Postscript: Interestingly, Dawn’s recent editorial about Syria ended with the words “…if Syria becomes a hotbed for a resurgent IS or even more bloodthirsty groups, the western bloc will be held largely responsible for destroying another Muslim state, and enabling a new set of extremist monsters”.

That’s rich, isn’t it, because the “western bloc” is already more than “largely” responsible for the effective destruction of a number of Muslim states, and indeed enabling different sets of “extremist monsters”.

Yet now it’s evolved from fighting those monsters in some countries to paying them to fight for it in other countries – the Obama White House’s “leading from behind” novelty that this column never tires of mentioning. And it doesn’t really give a toss about anybody, or even the whole world, holding it as much responsible for this or any other thing as they want.

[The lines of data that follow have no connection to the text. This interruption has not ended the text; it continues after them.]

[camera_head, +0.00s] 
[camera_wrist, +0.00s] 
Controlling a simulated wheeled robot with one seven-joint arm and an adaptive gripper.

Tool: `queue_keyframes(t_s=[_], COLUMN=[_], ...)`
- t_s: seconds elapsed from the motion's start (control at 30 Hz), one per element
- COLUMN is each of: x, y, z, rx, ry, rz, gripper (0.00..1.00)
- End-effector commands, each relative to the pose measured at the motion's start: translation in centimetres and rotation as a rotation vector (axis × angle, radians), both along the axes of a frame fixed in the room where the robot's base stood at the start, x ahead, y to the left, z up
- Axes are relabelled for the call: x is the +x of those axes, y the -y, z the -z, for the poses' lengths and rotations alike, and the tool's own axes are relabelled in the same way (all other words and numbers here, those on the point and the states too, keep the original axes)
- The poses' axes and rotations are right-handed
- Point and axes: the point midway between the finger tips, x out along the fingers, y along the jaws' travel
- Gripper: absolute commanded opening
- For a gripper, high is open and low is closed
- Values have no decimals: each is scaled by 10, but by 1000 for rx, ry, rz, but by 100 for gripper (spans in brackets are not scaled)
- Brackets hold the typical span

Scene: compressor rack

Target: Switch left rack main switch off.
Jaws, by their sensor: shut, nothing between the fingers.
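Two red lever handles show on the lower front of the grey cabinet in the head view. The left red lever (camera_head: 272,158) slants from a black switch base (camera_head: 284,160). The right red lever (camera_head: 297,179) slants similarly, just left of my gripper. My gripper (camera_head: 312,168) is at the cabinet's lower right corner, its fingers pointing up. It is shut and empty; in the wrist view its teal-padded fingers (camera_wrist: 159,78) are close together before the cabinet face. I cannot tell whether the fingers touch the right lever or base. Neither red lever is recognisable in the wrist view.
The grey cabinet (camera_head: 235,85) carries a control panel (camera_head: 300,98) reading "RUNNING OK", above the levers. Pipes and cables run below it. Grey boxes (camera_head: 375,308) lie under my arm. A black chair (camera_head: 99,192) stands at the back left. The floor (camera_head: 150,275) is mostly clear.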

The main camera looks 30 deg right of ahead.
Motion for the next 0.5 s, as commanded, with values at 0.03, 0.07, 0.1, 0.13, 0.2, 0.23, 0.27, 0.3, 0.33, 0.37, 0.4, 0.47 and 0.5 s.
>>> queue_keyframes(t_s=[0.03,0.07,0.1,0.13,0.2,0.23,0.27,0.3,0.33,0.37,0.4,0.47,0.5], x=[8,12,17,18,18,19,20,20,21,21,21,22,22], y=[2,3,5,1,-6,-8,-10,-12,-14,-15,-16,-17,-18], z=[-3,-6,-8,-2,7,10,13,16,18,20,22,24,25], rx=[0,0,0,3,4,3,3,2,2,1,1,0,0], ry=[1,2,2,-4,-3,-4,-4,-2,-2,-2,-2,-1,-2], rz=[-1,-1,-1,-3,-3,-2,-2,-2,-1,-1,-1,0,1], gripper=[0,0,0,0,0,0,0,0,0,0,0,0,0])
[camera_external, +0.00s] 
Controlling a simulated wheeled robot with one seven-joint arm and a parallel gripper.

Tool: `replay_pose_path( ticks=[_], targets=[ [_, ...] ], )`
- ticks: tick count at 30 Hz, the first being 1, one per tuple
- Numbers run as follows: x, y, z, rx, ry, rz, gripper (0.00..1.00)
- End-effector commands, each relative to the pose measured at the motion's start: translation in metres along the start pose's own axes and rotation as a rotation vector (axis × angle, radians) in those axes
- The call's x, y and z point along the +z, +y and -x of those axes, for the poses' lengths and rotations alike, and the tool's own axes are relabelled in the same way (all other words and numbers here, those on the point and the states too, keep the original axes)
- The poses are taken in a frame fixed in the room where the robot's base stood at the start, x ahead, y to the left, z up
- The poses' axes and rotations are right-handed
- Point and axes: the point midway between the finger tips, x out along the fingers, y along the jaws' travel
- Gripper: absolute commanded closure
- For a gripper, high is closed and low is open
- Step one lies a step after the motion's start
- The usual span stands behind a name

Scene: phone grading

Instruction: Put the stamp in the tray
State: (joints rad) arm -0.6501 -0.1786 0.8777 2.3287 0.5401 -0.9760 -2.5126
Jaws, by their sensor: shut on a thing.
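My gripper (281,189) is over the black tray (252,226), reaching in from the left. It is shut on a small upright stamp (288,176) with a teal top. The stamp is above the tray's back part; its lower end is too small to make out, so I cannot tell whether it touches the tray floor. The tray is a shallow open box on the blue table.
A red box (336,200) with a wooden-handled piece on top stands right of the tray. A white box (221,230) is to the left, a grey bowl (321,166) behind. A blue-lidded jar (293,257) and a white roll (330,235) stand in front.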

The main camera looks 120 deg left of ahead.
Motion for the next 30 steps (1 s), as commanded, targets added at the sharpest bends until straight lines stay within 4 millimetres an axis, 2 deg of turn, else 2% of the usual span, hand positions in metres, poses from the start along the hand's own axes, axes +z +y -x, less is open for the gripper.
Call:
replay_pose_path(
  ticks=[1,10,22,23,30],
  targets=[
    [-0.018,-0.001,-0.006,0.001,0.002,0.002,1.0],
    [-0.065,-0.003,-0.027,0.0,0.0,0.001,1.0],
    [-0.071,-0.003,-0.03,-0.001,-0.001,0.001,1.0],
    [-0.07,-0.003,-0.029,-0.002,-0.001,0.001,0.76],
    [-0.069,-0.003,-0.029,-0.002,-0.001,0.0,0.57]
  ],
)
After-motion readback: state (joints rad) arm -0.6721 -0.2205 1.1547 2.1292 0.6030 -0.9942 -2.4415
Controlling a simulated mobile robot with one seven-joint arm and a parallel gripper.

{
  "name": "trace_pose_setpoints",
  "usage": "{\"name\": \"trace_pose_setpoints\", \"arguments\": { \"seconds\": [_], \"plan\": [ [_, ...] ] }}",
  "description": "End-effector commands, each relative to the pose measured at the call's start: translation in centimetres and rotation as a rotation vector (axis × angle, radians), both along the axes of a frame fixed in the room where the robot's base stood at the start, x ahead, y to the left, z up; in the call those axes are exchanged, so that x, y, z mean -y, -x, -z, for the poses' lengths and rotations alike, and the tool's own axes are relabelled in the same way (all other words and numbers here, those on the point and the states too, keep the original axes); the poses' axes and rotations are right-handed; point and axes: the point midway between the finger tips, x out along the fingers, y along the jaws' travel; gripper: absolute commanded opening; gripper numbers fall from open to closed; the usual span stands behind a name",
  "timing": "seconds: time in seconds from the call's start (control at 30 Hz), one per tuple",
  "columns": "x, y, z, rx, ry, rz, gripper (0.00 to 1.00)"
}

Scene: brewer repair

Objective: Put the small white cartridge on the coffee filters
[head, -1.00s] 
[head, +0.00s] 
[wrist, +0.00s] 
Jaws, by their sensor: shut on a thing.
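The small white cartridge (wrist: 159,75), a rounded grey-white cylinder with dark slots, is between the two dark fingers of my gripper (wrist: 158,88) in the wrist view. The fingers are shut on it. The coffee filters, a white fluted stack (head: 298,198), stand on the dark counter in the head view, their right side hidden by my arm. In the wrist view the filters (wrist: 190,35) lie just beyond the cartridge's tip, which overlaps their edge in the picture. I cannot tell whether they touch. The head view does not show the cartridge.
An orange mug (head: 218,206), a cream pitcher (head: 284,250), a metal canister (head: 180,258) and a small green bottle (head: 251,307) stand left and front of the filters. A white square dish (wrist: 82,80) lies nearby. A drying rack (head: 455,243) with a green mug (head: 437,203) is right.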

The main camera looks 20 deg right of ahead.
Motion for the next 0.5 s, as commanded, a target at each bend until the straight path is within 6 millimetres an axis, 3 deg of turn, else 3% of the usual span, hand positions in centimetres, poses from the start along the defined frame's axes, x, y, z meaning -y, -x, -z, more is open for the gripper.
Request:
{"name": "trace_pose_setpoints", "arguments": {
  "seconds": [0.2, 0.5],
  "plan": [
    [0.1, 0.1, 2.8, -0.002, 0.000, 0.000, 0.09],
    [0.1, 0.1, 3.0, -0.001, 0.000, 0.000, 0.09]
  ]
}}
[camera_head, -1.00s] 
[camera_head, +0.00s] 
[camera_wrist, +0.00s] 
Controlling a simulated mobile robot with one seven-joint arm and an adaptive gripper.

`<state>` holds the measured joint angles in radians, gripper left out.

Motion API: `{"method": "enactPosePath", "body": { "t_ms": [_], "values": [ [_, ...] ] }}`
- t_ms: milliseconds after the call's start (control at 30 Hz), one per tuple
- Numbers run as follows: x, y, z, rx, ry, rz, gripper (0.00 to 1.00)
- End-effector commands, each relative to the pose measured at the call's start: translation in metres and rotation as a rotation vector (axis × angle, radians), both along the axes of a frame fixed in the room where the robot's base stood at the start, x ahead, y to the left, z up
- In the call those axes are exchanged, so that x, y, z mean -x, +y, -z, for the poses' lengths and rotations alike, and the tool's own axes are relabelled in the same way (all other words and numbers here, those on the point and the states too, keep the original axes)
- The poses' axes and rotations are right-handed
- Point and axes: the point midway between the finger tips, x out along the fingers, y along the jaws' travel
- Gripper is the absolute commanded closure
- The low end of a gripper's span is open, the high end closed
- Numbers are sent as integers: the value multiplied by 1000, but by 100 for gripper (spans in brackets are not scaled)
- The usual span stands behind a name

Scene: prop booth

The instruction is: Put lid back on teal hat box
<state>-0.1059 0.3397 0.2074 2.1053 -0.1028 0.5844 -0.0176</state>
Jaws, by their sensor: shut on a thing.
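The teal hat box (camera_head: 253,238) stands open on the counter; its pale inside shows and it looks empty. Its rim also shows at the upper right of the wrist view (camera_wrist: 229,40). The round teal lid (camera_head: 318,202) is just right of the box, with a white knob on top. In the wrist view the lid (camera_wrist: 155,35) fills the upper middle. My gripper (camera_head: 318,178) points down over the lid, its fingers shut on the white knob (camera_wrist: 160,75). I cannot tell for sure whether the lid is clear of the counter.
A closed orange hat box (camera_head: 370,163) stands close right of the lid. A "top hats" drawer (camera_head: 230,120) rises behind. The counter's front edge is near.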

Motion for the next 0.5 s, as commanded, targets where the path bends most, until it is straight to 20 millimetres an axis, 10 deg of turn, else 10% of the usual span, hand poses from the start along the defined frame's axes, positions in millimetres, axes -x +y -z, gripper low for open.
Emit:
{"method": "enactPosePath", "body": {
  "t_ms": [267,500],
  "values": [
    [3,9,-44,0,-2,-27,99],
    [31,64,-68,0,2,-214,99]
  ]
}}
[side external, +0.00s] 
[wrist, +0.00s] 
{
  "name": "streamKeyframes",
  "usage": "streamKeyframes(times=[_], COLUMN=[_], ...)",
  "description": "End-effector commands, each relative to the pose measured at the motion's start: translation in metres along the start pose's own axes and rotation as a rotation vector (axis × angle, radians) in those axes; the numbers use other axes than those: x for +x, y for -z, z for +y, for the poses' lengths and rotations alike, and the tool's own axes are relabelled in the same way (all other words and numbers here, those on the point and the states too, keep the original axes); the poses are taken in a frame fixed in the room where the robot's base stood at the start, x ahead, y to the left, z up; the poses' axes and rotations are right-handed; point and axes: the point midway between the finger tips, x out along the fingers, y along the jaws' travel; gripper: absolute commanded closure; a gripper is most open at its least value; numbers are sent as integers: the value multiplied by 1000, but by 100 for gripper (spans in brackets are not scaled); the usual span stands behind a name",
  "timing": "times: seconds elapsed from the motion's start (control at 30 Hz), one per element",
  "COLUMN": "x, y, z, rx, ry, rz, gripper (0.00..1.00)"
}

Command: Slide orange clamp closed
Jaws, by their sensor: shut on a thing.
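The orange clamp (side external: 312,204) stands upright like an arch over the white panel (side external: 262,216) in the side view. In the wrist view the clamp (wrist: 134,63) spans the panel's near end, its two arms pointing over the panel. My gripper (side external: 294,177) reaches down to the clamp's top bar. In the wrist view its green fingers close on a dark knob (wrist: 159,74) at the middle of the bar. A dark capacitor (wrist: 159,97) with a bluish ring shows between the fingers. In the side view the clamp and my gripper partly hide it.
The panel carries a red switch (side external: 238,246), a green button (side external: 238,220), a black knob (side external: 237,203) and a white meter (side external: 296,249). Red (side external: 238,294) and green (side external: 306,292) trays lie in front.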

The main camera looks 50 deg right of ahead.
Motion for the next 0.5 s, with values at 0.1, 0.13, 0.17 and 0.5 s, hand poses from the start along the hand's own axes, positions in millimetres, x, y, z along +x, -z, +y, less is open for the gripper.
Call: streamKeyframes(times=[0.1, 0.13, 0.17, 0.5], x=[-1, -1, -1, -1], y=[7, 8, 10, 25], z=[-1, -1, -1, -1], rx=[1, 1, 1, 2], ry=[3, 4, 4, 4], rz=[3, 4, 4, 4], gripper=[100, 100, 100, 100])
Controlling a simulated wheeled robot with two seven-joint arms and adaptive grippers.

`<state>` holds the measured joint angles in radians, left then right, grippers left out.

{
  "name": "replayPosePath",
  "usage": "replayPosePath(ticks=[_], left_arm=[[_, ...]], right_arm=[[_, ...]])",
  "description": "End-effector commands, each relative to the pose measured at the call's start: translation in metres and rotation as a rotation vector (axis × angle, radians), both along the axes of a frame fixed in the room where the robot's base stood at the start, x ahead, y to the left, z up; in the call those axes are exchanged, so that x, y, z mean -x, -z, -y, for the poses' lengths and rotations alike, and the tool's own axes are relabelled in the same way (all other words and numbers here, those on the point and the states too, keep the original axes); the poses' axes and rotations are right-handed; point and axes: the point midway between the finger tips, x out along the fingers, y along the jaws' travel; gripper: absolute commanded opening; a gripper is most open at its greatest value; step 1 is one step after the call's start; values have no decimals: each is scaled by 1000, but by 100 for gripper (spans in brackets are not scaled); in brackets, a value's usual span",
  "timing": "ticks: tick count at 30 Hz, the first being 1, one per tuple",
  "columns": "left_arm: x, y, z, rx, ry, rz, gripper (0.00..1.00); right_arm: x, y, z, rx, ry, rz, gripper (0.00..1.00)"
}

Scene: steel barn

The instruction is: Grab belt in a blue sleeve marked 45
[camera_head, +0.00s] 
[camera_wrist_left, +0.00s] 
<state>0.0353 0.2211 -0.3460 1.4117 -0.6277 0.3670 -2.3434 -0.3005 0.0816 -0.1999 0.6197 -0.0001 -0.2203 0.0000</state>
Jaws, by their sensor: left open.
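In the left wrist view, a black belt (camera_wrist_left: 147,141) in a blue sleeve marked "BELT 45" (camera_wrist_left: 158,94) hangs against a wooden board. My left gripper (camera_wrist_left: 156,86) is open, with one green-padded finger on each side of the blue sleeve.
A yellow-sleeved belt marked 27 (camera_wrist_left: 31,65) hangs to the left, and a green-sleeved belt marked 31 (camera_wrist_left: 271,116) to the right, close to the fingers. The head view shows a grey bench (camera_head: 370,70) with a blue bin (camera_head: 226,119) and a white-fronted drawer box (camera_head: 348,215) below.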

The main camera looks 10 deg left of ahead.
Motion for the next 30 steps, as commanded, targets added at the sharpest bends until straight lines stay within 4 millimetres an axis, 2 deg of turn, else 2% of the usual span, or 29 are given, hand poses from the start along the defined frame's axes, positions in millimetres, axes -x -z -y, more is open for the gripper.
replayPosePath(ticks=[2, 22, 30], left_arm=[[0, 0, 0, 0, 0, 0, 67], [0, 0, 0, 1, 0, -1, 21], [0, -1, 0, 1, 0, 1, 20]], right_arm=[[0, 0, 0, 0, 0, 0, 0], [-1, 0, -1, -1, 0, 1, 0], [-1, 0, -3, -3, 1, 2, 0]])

Also, far away from Syria, another country – Pakistan – is also making noise about the state facing insurgent pressure from a radical outfit, TTP (Tehreek e Taliban Pakistan), that has found welcome refuge across the border in Afghanistan. Go over the headlines of the last week or so and you’ll find the Afghan and Pakistani Taliban prominent among militant groups that congratulated HTR (Hayat Tahrir al-Sham) for toppling the “godless” Assad regime – victory for Islam, glory of jihad, and all that. There’s no mention of a reply yet though.

In a way it was here, in the time of the so-called Afghan jihad, that the soldier-cleric phenomenon – of which Golani’s radicals are only the latest extension – was first created. But that’s a story for another time.